DATA ROWS:
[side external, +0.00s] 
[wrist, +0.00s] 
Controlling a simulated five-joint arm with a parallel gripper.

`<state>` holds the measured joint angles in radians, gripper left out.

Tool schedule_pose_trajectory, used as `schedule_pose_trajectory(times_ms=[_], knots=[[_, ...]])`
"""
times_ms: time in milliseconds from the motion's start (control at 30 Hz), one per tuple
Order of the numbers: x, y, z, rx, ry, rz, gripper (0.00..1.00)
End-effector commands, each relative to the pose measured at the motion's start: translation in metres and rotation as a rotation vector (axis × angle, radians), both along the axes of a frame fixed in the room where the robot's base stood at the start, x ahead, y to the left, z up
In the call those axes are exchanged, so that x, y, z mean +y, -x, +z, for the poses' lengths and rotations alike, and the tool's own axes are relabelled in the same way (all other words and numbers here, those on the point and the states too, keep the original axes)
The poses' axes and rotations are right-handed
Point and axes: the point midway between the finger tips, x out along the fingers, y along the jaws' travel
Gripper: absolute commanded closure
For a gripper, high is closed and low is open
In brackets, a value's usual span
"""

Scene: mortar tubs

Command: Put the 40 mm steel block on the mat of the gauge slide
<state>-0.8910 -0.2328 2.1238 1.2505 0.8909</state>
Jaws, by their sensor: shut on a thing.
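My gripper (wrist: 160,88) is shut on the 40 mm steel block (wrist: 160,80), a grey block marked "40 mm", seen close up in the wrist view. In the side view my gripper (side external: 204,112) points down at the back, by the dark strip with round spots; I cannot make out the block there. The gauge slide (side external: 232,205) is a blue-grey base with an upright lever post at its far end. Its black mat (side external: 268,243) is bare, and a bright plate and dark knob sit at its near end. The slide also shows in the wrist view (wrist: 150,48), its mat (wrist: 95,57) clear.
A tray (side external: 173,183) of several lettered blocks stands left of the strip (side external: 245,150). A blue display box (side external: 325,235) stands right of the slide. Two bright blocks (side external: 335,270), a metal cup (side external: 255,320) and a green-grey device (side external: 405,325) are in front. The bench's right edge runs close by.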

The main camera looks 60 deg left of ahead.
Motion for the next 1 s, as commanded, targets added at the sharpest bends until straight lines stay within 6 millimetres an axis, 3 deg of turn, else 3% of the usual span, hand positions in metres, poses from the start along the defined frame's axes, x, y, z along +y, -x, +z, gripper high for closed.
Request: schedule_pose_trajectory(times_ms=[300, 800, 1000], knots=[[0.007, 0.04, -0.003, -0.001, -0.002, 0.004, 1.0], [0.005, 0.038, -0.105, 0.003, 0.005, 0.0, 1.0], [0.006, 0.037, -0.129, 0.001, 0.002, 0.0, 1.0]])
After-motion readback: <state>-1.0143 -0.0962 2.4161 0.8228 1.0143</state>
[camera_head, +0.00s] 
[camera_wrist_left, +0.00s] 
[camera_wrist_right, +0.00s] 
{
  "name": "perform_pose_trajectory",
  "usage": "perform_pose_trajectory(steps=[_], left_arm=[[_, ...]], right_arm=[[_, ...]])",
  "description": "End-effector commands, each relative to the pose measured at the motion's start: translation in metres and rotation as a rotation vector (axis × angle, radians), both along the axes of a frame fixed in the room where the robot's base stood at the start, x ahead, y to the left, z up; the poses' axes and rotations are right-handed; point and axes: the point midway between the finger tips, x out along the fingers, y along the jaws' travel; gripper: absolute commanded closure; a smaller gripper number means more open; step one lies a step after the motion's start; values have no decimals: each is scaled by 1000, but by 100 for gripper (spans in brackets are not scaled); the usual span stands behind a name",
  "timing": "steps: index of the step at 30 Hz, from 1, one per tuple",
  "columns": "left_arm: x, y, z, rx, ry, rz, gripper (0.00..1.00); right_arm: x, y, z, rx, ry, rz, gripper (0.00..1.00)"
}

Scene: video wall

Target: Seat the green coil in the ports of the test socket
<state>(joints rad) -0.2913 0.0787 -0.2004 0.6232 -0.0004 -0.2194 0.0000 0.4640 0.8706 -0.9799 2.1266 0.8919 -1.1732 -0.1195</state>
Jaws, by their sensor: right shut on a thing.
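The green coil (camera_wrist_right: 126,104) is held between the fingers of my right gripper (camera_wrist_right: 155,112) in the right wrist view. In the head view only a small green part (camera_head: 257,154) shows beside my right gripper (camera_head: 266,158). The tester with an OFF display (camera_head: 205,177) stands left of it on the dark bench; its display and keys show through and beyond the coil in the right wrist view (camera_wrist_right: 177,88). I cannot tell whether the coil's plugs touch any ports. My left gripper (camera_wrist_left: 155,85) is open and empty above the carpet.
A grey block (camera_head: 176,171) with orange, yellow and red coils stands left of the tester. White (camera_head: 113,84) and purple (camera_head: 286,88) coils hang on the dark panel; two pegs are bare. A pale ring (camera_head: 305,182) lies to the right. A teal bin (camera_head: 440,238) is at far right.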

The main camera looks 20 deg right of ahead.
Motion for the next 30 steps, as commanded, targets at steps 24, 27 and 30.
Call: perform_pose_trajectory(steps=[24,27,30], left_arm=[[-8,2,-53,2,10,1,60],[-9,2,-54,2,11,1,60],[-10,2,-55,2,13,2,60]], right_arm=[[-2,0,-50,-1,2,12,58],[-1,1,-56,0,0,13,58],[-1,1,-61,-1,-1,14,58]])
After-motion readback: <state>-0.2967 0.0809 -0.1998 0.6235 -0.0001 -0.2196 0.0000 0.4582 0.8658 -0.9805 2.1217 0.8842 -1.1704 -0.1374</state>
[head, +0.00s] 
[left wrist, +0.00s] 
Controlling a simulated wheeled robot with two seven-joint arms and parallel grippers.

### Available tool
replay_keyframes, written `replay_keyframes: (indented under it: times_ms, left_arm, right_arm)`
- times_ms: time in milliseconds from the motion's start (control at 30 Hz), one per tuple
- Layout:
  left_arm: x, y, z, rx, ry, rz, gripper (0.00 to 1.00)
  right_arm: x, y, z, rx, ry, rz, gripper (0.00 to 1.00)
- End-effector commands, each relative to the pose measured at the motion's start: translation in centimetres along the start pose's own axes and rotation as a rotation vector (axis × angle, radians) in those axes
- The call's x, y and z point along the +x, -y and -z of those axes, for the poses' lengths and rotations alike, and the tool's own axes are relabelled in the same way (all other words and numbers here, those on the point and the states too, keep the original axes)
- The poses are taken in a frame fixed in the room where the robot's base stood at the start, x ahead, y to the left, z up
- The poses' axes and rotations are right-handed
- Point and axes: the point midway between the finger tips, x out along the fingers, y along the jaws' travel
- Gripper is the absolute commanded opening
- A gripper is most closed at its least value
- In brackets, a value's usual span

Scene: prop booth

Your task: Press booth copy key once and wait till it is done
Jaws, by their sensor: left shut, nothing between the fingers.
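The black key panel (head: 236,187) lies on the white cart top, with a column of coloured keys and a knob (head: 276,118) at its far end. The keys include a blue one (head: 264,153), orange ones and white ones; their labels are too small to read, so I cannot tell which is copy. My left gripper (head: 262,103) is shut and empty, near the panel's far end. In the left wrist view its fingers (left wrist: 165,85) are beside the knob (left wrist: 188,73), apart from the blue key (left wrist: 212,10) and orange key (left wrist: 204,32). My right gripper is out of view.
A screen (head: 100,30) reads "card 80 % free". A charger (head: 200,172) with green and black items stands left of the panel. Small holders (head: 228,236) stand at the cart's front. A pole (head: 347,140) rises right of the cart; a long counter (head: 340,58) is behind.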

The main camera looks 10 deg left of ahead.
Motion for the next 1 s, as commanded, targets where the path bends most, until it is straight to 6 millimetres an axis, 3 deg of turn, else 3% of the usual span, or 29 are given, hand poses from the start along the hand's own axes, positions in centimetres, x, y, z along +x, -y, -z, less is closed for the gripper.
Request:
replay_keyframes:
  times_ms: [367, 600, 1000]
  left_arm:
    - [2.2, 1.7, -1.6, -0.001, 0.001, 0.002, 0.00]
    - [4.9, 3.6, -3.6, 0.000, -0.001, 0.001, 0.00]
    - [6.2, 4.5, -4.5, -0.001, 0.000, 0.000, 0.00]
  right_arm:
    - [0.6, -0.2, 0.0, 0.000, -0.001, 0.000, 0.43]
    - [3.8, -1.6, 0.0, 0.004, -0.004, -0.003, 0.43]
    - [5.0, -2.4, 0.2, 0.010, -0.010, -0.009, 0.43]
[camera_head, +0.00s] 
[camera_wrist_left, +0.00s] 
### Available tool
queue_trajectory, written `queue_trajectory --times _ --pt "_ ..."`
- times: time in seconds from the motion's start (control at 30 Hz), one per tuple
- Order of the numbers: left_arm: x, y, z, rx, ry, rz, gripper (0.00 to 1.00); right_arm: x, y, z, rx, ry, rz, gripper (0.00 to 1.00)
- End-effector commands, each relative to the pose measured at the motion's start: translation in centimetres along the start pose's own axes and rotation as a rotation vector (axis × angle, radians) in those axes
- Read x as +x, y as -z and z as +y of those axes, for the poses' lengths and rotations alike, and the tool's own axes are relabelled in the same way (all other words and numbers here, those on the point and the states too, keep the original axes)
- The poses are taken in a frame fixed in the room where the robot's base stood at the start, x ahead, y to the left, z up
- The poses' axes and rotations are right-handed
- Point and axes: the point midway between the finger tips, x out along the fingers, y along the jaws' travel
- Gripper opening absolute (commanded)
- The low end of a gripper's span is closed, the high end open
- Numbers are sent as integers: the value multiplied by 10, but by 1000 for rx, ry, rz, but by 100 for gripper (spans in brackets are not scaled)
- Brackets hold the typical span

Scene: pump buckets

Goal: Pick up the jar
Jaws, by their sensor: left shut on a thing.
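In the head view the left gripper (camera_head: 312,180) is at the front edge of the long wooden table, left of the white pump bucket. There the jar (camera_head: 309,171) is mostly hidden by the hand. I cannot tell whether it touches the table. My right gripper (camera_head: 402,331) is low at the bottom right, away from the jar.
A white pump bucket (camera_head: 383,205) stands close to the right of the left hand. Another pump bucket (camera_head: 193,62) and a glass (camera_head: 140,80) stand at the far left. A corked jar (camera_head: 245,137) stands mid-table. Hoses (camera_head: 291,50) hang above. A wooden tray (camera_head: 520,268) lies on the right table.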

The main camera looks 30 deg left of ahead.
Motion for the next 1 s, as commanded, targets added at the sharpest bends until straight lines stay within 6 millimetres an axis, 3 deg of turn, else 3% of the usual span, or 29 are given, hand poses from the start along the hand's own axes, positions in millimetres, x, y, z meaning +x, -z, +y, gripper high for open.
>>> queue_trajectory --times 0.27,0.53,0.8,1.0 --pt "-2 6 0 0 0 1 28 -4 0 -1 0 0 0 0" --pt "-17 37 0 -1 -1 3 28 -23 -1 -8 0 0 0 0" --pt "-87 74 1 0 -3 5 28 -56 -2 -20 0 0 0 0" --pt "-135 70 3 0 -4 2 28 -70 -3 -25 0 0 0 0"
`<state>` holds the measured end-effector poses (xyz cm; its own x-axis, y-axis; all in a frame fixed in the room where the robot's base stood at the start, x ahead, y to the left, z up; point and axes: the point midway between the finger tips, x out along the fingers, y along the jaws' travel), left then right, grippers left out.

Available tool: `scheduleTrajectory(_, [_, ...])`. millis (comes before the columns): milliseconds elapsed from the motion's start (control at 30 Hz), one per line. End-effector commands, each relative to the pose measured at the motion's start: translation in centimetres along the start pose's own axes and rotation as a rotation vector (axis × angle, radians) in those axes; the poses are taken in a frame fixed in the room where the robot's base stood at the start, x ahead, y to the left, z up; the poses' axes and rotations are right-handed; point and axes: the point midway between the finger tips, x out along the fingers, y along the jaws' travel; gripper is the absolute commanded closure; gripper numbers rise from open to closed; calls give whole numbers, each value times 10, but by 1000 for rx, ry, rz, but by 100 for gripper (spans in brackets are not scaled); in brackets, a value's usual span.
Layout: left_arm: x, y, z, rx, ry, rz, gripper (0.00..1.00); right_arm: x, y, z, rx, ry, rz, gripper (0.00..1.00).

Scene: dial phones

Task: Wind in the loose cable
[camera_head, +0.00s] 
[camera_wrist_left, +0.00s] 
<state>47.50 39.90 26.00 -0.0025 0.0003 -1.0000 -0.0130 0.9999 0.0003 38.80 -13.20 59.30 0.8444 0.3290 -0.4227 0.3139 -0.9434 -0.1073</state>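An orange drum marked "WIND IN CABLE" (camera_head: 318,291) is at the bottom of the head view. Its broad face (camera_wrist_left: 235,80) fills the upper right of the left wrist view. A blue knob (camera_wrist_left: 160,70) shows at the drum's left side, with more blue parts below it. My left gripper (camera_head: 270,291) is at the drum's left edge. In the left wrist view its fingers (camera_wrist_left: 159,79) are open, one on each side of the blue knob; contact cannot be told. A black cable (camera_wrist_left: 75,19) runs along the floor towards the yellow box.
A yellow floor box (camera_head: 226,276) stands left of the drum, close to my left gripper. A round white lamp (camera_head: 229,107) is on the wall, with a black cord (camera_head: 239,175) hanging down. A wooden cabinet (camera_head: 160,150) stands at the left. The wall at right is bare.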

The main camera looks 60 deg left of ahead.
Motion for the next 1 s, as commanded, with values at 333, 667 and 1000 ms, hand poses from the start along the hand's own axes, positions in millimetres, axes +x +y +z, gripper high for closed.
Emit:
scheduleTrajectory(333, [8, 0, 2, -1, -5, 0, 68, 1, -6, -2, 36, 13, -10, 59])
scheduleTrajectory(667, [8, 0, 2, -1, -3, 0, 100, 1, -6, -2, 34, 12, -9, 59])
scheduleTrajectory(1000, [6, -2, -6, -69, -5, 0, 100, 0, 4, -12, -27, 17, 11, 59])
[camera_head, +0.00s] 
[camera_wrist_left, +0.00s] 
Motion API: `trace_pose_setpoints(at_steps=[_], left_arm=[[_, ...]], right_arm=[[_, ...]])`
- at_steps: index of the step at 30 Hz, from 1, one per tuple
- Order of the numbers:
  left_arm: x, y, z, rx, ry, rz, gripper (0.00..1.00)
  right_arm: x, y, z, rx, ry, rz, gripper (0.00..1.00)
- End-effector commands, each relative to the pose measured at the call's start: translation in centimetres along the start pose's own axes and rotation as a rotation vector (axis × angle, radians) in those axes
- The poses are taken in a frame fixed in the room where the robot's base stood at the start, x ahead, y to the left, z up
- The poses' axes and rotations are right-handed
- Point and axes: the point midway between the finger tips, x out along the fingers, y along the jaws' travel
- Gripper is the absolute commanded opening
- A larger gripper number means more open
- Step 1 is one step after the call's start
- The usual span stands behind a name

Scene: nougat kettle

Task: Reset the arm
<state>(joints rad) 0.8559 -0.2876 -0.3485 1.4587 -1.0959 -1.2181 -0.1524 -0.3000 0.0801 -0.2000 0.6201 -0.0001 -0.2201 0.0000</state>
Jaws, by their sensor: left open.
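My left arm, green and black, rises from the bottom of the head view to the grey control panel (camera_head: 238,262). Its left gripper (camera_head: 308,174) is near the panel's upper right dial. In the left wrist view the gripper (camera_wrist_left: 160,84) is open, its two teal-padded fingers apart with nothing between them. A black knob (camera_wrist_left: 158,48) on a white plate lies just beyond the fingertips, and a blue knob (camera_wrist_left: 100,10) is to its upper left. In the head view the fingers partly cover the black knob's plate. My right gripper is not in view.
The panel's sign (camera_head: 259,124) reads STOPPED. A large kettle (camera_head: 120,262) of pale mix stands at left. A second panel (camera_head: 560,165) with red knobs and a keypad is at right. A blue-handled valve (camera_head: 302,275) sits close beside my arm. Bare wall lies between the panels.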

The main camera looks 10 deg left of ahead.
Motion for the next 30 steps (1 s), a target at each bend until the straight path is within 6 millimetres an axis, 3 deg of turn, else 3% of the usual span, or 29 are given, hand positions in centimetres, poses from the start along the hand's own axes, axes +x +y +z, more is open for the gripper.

TASK TO COMPLETE: Copy, please, every line from the start of the entries down to the line that holds "<state>-0.8910 -0.2328 2.1238", with both of those lines included and no others.

EXERCISE RESPONSE:
[side external, +0.00s] 
[wrist, +0.00s] 
Controlling a simulated five-joint arm with a parallel gripper.

`<state>` holds the measured joint angles in radians, gripper left out.

Tool schedule_pose_trajectory, used as `schedule_pose_trajectory(times_ms=[_], knots=[[_, ...]])`
"""
times_ms: time in milliseconds from the motion's start (control at 30 Hz), one per tuple
Order of the numbers: x, y, z, rx, ry, rz, gripper (0.00..1.00)
End-effector commands, each relative to the pose measured at the motion's start: translation in metres and rotation as a rotation vector (axis × angle, radians), both along the axes of a frame fixed in the room where the robot's base stood at the start, x ahead, y to the left, z up
In the call those axes are exchanged, so that x, y, z mean +y, -x, +z, for the poses' lengths and rotations alike, and the tool's own axes are relabelled in the same way (all other words and numbers here, those on the point and the states too, keep the original axes)
The poses' axes and rotations are right-handed
Point and axes: the point midway between the finger tips, x out along the fingers, y along the jaws' travel
Gripper: absolute commanded closure
For a gripper, high is closed and low is open
In brackets, a value's usual span
"""

Scene: mortar tubs

Command: Put the 40 mm steel block on the mat of the gauge slide
<state>-0.8910 -0.2328 2.1238 1.2505 0.8909</state>

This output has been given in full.